Stored dataset items
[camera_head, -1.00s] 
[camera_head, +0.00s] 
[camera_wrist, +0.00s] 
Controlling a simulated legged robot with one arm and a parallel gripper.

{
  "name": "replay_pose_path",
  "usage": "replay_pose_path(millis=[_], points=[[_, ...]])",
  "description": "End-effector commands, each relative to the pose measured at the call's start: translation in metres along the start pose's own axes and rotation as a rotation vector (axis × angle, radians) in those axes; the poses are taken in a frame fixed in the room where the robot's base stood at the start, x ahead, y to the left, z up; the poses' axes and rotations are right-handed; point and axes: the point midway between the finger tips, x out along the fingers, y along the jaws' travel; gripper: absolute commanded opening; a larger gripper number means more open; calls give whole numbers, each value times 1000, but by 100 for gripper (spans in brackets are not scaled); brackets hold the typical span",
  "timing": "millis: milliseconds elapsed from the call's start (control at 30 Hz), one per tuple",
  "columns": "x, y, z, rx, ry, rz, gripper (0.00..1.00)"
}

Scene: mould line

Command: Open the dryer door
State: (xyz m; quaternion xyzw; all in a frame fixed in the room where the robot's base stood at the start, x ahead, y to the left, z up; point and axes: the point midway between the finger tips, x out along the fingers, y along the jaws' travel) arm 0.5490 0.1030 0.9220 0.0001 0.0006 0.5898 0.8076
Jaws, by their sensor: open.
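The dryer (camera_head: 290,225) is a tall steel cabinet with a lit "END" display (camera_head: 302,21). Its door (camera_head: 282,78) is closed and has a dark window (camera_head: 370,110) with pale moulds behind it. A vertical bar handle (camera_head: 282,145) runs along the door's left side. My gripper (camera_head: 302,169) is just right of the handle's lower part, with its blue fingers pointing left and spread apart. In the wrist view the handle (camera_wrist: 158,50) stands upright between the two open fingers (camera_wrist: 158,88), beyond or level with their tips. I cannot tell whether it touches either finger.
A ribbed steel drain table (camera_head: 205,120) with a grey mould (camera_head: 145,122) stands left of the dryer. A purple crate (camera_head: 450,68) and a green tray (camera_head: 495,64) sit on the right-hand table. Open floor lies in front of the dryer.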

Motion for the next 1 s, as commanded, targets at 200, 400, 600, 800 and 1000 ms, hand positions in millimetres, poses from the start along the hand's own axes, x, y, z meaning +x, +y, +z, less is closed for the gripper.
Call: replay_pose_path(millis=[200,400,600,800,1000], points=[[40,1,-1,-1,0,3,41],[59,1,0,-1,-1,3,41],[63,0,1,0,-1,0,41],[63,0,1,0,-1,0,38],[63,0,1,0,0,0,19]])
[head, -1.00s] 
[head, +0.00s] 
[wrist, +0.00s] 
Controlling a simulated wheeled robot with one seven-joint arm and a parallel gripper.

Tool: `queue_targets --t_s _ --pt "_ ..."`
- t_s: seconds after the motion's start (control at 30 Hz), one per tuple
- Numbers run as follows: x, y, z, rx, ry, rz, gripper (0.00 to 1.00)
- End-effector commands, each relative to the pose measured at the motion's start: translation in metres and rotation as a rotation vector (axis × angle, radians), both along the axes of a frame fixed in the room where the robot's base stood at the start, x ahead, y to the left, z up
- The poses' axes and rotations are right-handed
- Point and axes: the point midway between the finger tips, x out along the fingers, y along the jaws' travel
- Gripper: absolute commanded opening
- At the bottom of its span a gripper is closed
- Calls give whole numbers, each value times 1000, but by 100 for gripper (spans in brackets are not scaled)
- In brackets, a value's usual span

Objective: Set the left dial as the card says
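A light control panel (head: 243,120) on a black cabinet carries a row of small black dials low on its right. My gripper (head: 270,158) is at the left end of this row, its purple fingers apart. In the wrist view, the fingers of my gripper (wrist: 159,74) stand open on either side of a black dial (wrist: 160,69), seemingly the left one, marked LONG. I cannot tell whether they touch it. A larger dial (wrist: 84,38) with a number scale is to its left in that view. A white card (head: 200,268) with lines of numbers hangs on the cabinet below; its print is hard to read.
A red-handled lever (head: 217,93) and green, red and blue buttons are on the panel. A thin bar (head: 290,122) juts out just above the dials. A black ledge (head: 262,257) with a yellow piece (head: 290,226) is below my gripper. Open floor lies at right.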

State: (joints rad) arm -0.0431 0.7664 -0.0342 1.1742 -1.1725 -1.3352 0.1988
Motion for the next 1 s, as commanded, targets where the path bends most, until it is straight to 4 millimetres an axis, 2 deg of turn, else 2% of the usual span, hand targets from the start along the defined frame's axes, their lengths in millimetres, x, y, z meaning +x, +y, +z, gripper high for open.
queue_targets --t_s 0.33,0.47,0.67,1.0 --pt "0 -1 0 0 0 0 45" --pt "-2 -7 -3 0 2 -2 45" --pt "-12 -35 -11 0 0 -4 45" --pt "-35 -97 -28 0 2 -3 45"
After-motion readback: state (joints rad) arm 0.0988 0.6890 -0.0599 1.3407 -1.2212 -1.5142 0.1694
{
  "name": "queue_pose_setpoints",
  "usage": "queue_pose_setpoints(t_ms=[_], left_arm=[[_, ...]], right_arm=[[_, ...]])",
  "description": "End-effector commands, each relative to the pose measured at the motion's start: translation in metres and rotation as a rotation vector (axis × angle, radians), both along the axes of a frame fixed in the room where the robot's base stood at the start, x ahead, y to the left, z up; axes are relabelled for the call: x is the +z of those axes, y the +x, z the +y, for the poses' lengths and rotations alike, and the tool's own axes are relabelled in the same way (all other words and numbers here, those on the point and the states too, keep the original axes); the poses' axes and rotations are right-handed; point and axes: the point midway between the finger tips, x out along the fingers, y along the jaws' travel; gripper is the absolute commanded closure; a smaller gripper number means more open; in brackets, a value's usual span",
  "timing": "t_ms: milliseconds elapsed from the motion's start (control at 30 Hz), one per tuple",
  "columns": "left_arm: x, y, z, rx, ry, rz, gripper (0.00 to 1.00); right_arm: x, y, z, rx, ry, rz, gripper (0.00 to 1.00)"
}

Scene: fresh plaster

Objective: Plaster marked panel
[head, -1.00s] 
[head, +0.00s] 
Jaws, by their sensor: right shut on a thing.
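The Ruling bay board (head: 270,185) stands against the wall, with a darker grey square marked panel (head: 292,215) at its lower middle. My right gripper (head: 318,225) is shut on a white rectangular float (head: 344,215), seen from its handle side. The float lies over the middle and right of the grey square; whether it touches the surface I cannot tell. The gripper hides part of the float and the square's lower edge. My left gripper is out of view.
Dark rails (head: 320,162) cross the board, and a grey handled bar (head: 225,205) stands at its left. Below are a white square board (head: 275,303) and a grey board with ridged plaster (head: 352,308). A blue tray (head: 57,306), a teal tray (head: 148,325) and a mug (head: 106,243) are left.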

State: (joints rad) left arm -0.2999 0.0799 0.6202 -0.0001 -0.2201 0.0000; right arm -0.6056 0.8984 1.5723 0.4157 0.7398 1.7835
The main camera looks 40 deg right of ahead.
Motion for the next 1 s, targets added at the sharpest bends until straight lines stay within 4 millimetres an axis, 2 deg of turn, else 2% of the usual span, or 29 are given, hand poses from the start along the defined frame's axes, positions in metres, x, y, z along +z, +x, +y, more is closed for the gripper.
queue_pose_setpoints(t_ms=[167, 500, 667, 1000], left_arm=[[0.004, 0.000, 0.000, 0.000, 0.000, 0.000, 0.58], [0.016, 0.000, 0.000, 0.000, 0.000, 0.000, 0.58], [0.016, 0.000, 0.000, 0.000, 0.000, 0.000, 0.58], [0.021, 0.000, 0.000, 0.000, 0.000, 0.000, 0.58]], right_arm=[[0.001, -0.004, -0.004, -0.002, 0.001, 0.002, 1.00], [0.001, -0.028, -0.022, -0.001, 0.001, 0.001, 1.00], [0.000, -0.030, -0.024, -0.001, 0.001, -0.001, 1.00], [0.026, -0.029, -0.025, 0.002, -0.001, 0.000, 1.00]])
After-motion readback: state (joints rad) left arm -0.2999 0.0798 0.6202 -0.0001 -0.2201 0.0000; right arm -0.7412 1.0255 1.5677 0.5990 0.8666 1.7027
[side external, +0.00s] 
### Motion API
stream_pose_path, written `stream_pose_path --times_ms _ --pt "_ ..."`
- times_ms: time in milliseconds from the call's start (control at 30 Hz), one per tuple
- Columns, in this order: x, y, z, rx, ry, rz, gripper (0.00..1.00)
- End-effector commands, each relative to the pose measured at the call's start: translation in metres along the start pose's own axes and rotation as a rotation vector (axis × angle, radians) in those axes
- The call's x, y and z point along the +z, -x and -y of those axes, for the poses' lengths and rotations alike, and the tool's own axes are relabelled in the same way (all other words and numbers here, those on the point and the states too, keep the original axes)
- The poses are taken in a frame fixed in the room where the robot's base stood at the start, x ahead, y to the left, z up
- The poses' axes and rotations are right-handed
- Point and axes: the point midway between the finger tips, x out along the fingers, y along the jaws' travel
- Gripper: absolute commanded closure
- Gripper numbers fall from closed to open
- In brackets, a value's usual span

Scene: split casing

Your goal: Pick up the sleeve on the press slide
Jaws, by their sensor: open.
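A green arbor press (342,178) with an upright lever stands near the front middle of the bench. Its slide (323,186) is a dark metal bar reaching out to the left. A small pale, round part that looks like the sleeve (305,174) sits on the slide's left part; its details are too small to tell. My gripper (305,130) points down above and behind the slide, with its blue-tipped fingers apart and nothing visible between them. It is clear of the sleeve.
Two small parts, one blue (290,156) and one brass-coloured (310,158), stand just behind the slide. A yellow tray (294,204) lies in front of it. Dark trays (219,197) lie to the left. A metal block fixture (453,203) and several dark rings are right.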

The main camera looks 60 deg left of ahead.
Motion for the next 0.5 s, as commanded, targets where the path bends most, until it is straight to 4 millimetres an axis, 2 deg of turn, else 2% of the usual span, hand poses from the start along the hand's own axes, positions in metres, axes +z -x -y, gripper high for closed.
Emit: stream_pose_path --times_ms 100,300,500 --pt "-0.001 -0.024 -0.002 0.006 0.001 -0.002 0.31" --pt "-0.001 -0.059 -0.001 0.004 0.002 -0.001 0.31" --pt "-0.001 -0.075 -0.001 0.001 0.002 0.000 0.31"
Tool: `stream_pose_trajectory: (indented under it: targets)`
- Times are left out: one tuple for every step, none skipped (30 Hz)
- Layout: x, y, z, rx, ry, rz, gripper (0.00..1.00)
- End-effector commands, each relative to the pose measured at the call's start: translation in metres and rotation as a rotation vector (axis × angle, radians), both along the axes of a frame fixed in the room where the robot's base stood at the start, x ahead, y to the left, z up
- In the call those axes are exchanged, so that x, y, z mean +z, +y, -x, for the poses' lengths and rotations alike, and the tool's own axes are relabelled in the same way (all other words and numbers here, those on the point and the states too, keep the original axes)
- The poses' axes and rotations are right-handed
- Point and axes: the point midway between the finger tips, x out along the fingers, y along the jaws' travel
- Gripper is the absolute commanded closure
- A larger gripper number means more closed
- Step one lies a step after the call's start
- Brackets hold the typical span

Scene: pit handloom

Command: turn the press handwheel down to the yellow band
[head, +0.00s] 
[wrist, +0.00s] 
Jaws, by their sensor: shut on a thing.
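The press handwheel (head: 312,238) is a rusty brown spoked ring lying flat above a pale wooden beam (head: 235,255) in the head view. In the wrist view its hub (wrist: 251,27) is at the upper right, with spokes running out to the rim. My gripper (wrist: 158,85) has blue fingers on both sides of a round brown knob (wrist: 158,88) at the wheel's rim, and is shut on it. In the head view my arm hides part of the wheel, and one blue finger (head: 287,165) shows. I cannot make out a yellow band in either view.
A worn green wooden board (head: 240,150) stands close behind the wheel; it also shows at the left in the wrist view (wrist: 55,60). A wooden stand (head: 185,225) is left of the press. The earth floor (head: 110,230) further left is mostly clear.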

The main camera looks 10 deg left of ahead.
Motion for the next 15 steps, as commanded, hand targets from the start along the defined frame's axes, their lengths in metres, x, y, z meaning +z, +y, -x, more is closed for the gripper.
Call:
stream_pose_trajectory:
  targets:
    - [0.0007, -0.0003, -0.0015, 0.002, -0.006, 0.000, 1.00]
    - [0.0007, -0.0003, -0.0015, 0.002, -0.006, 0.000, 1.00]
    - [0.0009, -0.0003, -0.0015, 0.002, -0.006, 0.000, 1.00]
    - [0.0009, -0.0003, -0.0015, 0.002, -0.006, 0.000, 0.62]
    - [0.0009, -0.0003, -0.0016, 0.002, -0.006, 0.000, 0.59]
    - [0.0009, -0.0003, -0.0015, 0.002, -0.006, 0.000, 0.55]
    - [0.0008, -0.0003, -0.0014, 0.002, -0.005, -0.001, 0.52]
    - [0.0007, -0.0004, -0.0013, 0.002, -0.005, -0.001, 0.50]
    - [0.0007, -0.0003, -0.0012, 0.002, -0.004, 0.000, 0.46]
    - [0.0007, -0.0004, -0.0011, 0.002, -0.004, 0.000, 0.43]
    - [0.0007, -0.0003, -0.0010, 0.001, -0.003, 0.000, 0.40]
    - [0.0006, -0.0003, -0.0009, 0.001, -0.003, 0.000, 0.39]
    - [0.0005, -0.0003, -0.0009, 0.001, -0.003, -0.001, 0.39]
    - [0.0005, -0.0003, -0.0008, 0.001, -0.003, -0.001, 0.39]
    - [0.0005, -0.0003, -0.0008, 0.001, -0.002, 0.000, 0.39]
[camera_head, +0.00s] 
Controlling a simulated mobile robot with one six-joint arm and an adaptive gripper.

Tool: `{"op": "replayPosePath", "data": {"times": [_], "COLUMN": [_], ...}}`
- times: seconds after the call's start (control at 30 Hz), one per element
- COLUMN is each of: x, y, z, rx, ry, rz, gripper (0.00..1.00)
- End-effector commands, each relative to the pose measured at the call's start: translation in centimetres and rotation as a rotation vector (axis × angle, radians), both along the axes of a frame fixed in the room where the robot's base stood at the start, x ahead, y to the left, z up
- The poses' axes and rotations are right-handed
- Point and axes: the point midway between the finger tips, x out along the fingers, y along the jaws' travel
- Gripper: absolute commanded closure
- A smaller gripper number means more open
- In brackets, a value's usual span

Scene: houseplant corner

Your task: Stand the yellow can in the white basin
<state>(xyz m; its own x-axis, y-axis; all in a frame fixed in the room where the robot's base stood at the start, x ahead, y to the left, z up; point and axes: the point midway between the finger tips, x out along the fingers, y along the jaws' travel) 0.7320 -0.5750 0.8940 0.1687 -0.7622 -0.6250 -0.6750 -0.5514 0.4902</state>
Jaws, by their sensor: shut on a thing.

Task to carry out: Of all the lines in the listing above, how many contain the word "whole"? Answer with the number alone.

Response: 2